PROVIDED DATA –

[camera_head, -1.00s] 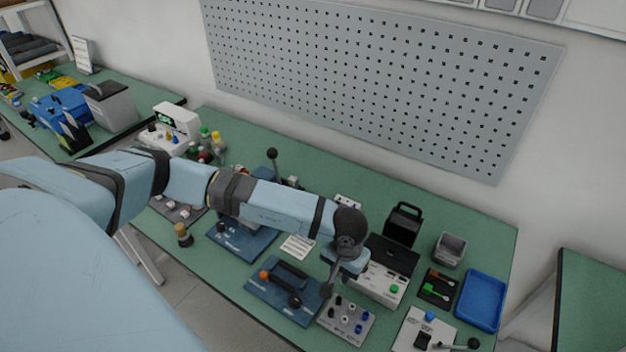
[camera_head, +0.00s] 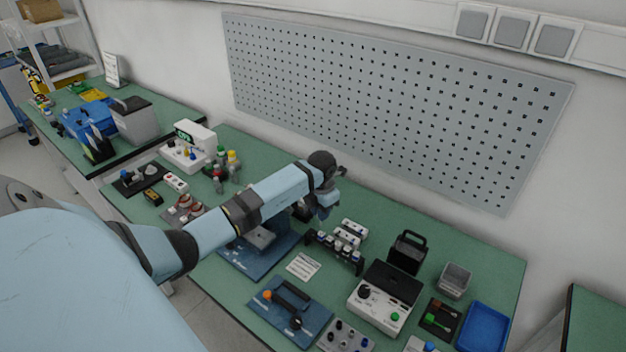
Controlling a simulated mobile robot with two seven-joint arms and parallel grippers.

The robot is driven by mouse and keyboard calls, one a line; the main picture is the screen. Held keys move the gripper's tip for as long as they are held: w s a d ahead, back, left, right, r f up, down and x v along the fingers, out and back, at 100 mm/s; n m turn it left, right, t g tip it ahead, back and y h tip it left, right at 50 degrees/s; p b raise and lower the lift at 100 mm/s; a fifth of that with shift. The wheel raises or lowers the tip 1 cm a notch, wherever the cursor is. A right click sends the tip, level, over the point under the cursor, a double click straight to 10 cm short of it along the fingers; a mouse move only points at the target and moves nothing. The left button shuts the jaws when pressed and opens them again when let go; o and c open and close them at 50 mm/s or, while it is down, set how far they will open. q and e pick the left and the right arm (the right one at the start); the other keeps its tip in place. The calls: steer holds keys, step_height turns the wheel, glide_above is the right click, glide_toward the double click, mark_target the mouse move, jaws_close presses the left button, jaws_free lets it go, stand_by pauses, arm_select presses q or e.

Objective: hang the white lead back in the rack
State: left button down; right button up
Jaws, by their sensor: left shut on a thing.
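My left gripper (camera_head: 324,210) hangs over the back middle of the bench, pointing down. It is shut on a thing, taken to be the white lead; the lead itself is too small and hidden by the hand to make out. A low dark stand (camera_head: 322,244) with white and blue pieces, which may be the rack, is just right of and in front of the gripper. I cannot tell whether they touch. My right gripper is out of view.
A blue plate with a dark handle (camera_head: 290,312), a white-and-black tester (camera_head: 378,312), a black caddy (camera_head: 408,252), a grey bin (camera_head: 455,279) and a blue tray (camera_head: 484,328) stand to the right. A perforated panel (camera_head: 390,110) covers the wall behind. Green bench is free behind the stand.

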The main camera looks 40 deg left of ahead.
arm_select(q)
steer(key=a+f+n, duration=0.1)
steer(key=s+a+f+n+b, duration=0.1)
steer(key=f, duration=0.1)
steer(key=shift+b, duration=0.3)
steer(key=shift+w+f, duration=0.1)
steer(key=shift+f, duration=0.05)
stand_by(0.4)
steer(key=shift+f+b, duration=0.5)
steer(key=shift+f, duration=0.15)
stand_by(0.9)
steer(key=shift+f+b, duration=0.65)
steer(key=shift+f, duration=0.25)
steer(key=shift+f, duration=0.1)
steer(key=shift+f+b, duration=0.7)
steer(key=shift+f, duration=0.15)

WRITTEN PROBLEM – Write out again exactly the lines from the start of the data above through the line containing "Controlling a simulated", inclusive, excluding any pictures.

ANSWER TO THIS EXERCISE –
[camera_head, -1.00s] 
[camera_head, +0.00s] 
Controlling a simulated mobile robot with two seven-joint arms and parallel grippers.

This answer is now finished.